Filter this material down to the lines that hold "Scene", copying each one.

══ Dataset entries

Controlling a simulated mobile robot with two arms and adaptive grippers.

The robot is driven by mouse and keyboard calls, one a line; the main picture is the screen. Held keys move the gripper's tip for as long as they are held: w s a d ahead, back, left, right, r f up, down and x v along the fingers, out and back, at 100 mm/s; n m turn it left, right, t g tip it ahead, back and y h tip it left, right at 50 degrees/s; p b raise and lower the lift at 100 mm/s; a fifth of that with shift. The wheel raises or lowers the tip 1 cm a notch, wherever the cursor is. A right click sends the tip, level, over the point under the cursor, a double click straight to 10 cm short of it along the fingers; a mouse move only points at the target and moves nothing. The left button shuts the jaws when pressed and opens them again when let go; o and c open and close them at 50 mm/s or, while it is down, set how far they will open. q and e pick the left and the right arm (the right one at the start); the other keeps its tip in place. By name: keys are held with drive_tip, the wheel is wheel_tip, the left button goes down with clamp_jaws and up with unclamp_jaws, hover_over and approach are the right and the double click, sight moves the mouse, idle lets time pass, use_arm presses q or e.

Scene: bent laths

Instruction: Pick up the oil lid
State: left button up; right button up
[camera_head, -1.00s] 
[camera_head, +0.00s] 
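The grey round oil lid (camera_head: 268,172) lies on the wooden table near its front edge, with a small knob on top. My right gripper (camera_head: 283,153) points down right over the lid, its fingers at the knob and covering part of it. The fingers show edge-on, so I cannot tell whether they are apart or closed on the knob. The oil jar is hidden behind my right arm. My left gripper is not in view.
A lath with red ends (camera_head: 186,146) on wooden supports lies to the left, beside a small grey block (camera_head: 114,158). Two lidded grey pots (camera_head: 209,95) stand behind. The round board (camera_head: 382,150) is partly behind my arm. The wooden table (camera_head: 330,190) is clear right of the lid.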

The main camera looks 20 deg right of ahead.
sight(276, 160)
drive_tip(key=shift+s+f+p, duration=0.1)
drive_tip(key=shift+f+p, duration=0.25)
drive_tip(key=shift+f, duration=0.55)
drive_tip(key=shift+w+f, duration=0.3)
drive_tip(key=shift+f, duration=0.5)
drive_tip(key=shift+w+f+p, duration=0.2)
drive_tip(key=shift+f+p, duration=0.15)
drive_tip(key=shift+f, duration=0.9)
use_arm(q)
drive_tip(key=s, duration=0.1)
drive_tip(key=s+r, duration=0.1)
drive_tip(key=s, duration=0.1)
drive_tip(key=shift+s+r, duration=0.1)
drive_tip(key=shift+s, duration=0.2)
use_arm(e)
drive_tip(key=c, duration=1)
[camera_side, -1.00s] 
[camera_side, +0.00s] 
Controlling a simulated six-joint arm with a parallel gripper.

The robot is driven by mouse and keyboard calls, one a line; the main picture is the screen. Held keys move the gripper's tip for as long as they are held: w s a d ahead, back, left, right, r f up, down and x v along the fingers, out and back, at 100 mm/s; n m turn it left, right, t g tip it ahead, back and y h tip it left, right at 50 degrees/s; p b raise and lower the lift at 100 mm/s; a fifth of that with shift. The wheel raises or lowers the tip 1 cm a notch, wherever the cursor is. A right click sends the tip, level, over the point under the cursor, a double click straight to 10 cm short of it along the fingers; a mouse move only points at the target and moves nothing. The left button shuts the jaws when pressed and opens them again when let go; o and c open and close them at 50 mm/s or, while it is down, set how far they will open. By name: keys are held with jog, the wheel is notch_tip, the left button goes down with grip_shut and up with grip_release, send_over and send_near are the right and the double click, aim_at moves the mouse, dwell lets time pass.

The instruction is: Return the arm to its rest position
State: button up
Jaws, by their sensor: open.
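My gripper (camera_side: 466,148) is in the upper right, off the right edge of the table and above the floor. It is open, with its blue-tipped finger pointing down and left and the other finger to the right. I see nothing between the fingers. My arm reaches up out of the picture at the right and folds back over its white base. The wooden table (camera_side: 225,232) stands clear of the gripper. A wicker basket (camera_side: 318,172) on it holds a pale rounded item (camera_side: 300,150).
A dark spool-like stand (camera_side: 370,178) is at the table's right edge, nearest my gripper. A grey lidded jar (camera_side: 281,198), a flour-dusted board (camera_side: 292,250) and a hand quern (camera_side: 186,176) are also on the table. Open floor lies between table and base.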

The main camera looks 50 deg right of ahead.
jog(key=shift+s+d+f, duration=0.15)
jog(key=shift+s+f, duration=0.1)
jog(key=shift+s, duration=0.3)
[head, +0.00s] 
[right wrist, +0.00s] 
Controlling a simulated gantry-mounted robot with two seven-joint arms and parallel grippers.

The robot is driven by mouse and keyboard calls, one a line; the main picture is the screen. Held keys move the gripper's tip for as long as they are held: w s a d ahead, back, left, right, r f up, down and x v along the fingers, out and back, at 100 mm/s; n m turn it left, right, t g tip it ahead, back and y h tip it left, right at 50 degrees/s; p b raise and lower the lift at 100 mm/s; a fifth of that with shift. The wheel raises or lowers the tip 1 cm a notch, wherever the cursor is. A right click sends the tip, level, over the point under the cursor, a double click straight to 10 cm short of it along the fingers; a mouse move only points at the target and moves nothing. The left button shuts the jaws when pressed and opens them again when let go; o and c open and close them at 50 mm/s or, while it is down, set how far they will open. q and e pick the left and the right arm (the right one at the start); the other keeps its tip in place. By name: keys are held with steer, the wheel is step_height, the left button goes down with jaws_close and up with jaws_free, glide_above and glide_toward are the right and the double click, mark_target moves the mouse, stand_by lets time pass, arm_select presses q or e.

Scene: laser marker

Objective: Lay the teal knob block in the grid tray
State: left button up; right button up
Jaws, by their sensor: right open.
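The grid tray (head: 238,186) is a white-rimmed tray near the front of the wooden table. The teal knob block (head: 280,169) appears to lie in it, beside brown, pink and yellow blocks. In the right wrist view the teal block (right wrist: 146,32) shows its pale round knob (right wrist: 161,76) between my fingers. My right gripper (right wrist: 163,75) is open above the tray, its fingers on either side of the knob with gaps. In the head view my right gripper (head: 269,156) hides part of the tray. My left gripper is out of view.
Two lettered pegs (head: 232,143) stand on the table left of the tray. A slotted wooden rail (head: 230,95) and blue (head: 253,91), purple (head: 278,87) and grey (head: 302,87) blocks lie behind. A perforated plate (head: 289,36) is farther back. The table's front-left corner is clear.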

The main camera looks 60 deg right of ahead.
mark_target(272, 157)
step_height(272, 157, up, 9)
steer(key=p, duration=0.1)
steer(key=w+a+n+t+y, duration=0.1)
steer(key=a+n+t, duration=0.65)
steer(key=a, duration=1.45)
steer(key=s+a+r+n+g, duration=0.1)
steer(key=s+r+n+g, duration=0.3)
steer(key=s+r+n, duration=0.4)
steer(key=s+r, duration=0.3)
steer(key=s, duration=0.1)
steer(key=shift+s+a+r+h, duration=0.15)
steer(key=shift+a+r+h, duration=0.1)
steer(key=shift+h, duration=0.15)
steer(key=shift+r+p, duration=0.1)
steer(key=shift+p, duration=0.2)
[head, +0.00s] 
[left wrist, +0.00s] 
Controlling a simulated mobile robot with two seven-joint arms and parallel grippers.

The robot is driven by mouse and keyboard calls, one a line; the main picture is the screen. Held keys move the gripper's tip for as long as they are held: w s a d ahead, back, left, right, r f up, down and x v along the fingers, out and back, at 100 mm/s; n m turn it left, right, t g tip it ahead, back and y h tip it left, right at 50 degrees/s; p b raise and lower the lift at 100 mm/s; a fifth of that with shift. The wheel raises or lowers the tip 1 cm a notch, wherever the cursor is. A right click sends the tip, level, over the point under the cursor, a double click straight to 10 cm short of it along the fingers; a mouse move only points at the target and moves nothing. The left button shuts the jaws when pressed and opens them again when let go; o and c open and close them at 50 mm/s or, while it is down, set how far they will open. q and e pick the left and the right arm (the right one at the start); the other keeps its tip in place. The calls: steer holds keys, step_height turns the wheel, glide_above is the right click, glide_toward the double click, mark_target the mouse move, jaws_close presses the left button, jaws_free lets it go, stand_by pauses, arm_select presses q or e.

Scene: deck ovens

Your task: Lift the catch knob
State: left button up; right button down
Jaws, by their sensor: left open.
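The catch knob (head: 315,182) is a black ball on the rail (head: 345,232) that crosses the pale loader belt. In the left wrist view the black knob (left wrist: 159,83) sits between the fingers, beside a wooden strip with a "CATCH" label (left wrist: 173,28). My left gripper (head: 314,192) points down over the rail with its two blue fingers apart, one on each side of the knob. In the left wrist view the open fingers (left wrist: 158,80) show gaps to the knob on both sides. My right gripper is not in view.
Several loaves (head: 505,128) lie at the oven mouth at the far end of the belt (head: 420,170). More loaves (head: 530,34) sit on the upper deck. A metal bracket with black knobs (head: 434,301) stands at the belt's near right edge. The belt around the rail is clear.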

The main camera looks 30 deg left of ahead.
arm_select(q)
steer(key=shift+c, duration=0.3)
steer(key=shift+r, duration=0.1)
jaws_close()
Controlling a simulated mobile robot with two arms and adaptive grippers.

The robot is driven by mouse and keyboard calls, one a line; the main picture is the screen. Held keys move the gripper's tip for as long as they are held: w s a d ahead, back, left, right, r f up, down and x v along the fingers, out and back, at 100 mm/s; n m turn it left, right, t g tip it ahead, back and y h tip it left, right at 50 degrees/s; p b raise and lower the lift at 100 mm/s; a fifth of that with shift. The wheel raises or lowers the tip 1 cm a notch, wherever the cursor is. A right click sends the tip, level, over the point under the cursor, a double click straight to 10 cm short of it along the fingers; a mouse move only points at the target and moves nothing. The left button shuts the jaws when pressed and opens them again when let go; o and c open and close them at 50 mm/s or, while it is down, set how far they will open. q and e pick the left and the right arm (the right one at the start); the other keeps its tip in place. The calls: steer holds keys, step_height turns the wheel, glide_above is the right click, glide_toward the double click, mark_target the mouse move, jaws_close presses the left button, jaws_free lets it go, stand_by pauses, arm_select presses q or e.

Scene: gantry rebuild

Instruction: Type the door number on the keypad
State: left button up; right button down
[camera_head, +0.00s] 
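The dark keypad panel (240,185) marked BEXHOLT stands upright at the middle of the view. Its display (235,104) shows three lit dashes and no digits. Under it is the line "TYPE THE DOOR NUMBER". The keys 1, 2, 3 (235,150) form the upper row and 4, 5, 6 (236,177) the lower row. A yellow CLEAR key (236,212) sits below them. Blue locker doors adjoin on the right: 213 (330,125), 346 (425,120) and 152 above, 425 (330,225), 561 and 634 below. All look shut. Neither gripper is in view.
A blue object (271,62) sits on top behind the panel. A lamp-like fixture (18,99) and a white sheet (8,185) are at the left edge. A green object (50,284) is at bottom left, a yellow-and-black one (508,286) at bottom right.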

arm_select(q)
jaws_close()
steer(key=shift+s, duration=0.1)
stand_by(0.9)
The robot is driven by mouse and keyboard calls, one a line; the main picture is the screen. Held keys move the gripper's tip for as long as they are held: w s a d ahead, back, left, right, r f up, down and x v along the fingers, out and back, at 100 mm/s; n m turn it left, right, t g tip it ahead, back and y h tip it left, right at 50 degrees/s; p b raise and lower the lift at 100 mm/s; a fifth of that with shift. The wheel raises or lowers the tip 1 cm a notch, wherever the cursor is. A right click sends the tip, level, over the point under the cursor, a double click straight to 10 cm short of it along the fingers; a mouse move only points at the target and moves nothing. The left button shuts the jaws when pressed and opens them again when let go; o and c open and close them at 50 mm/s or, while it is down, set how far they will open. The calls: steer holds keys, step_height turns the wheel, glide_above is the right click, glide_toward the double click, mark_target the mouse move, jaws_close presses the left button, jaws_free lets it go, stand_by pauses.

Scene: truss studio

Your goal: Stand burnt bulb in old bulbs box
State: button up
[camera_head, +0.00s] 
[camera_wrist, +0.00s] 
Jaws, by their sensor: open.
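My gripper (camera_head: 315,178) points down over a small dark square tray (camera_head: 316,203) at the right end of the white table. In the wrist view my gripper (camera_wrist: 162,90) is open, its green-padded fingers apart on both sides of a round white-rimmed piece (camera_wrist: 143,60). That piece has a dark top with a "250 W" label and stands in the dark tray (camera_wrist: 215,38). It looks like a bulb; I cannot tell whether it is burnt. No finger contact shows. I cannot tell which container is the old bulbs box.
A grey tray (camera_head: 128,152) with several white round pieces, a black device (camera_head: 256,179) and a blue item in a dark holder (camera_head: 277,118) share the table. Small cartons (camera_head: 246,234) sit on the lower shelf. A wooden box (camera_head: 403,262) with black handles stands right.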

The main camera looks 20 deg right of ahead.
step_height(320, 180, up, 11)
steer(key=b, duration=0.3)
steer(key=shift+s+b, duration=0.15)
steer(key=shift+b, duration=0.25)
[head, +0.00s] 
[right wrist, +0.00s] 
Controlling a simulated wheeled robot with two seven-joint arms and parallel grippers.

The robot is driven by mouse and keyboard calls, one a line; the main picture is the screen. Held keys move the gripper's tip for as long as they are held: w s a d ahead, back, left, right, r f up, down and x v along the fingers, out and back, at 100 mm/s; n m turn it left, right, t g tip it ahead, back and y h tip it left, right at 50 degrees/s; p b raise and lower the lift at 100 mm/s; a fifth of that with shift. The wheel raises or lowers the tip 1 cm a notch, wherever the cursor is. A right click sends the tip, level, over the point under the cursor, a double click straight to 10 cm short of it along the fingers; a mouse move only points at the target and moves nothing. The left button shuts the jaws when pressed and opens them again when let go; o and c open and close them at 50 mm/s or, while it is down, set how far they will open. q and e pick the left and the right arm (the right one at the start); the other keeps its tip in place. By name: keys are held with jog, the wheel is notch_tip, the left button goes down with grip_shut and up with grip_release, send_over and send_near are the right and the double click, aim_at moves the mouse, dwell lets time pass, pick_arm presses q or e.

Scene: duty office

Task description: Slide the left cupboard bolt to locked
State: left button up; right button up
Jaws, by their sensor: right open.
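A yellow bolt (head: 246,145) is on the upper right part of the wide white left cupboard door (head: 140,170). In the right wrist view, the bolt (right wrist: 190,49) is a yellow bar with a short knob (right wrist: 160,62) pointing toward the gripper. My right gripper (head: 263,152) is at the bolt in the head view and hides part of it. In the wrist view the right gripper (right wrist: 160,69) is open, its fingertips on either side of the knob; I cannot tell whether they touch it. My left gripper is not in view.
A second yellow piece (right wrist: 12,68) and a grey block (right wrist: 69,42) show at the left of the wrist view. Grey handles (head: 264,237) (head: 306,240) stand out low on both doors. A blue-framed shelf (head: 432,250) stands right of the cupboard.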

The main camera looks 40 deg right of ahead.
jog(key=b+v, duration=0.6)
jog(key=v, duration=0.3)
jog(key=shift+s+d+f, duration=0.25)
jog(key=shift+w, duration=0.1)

════

**Written answer**
Scene: bent laths
Scene: laser marker
Scene: deck ovens
Scene: gantry rebuild
Scene: truss studio
Scene: duty office

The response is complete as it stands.